Callan: The Little Bits and Pieces of Love (1969)
Season 2, Episode 4
9/10
Callous Callan
10 March 2019
Warning: Spoilers
Talking Pictures TV are showing the surviving black and white episodes, and we're now up to series 2 in 1969. Michael Goodliffe has replaced Ronald Radd as Hunter, but the rest of the main cast are as before. Callan and Lonely break into a posh house and take obviously valuable items. However the burglary is simply a ruse to allow Callan to turn up as the insurance assessor in order to interview the lady of the house Mrs Rule. She is a Pole formerly married to scientist Brezhevski. She thinks he is dead, but he is in fact developing a rocket fuel to power a delivery vehicle for a new Russian 100 megaton warhead. The Brits want him and they are aware that he has been trying to contact his wife since she was released from Dachau. Callan's job is to try to encourage/coerce Mrs Rule to contact her husband. Displaying a surprising callousness, he reminds her she is committing bigamy and that a trial would probably give the already stressed woman a nervous breakdown.
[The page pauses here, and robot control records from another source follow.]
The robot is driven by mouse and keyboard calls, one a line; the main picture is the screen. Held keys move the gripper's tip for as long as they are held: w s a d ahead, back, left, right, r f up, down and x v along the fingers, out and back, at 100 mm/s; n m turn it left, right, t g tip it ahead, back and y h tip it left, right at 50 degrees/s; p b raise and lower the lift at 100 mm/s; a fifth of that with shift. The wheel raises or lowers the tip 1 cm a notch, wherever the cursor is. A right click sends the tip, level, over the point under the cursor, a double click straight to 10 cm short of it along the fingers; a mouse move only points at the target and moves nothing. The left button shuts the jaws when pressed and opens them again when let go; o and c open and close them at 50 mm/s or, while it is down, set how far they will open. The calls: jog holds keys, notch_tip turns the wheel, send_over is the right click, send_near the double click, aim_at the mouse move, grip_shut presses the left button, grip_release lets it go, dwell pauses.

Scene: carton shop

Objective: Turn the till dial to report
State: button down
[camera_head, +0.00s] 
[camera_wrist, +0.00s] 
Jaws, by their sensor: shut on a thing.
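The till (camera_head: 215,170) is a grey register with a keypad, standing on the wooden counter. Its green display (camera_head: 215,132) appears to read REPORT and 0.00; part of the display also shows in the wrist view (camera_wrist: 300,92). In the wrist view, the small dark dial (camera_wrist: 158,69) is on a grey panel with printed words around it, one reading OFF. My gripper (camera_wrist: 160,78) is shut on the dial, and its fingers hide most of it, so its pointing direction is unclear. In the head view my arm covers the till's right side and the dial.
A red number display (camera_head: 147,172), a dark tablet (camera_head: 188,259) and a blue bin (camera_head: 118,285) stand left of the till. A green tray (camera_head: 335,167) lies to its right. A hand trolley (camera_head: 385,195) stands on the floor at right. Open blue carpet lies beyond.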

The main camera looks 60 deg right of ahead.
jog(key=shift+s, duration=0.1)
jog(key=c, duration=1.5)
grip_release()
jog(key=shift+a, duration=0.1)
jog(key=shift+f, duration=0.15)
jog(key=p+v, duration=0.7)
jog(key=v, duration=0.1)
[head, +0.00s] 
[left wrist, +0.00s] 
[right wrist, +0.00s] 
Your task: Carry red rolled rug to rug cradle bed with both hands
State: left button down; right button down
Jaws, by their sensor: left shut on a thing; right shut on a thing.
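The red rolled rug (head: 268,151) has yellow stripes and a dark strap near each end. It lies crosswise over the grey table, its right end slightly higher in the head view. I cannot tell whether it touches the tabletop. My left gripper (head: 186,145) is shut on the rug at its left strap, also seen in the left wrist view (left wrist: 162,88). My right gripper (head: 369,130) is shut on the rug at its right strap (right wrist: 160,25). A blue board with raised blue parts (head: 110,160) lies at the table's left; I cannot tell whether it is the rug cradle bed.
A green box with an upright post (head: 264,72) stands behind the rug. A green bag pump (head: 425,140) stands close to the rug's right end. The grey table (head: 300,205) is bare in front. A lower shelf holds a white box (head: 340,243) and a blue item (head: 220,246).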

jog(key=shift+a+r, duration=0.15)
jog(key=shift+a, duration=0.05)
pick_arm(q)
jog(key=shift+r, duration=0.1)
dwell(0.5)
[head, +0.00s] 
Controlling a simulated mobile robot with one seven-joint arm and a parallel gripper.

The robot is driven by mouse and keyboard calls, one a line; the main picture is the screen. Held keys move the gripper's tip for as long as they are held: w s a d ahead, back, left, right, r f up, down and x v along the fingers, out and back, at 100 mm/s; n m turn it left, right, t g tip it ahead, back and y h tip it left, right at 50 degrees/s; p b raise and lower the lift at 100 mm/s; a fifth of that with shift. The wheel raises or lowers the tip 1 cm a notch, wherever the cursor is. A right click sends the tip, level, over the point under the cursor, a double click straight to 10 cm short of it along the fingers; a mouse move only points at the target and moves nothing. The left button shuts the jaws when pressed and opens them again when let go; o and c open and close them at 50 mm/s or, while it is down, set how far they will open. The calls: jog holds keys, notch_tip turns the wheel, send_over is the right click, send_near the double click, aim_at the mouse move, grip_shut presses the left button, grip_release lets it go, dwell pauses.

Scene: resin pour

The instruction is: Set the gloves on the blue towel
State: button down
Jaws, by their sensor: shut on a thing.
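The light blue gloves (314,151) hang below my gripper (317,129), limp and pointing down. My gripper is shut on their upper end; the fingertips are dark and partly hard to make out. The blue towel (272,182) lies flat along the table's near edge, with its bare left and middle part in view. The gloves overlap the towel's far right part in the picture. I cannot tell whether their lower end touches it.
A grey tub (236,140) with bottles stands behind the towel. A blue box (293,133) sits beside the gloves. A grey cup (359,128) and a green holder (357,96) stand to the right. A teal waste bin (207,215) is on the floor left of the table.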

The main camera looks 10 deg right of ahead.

He forces her to copy a letter and, when her present husband remonstrates with him, Callan punches him in the stomach. Unfortunately the KGB get wind if the operation and later hold Dr and Mrs Rule hostage. They are rescued by Callan who has no hesitation in shooting dead one of the captors, leaving him sprawled across a table. The letter has done the the trick and Callan drags Mrs Rule to a remote airfield in order to identify Brezhevski. Things don't work out of course, and as he credits roll Callan suddenly shows a little compassion in trying to comfort the sobbing woman. The print quality of this episode is noticeably better than in series one and, as ever, the black and white photography adds a required grittiness to the story. There was also a welcome appearance by 60s regular eastern european Vladek Sheybal as Dicer an embittered ex-pat Pole . His sharp features never fail to add an air of menace to his characters. These episodes seem a little quaint nowadays, with Russian agents obvious in leather coats and with thick accents but they are, nonetheless, a refreshing counterpoint to the contemporary antics of Bond and The Man From Uncle.